As apresentações começaram numa grande roda seguida de uma dinâmica que quebrou o gelo e tirou muitas risadas de quem estava presente. Após efetivamente se conhecerem, eles puderam se divertir empinando pipa e brincando com jogos de tabuleiro e cartas. O dia ensolarado e a linda paisagem da Praça da Paz proporcionaram momentos de muita alegria e descontração, tanto para adolescentes quanto para mentores.
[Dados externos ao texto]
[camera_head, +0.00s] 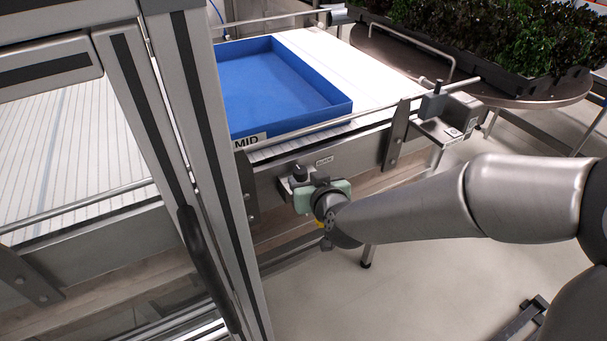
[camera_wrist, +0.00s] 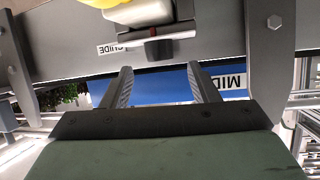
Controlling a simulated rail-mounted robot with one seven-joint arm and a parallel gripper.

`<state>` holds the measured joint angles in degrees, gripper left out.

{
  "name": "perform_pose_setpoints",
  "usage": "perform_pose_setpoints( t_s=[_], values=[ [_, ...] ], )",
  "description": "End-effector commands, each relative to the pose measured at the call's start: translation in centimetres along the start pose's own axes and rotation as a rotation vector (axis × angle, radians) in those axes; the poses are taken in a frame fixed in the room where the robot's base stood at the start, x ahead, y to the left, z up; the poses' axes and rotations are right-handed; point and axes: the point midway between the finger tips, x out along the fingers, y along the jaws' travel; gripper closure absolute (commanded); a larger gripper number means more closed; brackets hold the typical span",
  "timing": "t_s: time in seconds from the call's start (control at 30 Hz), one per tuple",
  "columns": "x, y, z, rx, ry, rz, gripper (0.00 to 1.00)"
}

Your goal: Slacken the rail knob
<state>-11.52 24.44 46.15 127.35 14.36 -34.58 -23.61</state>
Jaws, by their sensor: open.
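The rail knob is a small black knob (camera_head: 299,171) on a light grey block on the conveyor's front side, left of a GUIDE label (camera_head: 325,161). In the wrist view the black knob (camera_wrist: 159,50) hangs near the top middle, below a grey block with a red mark. My gripper (camera_head: 305,193), with a pale green body, is close in front of and below the knob. In the wrist view its two fingers (camera_wrist: 160,68) are apart and empty, and the knob appears just beyond their tips, centred across the gap. The head view hides most of the fingers.
A guide rail (camera_head: 330,122) runs along the front edge, with a bracket (camera_head: 394,135) right of the knob. A frame post (camera_head: 205,150) stands left. Leafy trays (camera_head: 500,35) are at back right.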

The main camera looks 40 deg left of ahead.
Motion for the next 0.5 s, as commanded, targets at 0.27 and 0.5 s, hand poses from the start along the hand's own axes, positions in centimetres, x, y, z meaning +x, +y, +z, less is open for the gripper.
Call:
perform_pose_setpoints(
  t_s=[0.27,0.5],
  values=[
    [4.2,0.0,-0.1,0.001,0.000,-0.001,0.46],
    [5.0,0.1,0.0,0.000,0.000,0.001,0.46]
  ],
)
A partir de agora, adolescentes e mentores se encontrarão toda semana para conversarem sobre os desafios que aparecerão pela frente, darem passos importantes na vida profissional e estreitarem os laços afetivos. Aos mentores caberá a tarefa de nesses encontros construírem com os adolescentes propostas a partir dos quatro eixos do projeto, moradia, trabalho, cidadania e uso do dinheiro, e possibilidades de operacionalização dos projetos. A equipe técnica do projeto acompanhará de perto esse desenvolvimento com encontros individuais e grupais com os mentores, além dos encontros que já acontecem quinzenalmente com os adolescentes e que terão continuidade.
Projeto Trilhar
O projeto Trilhar faz parte do Programa Acolhimento Afetivo, uma iniciativa da Fundação FEAC que investe no bem-estar e proteção das crianças, adolescentes, adultos e idosos em situação de acolhimento. Tem como objetivo garantir espaços de construção de identidade e cidadania plena, ampliando as redes individuais de vínculos familiares e sociais protetivos.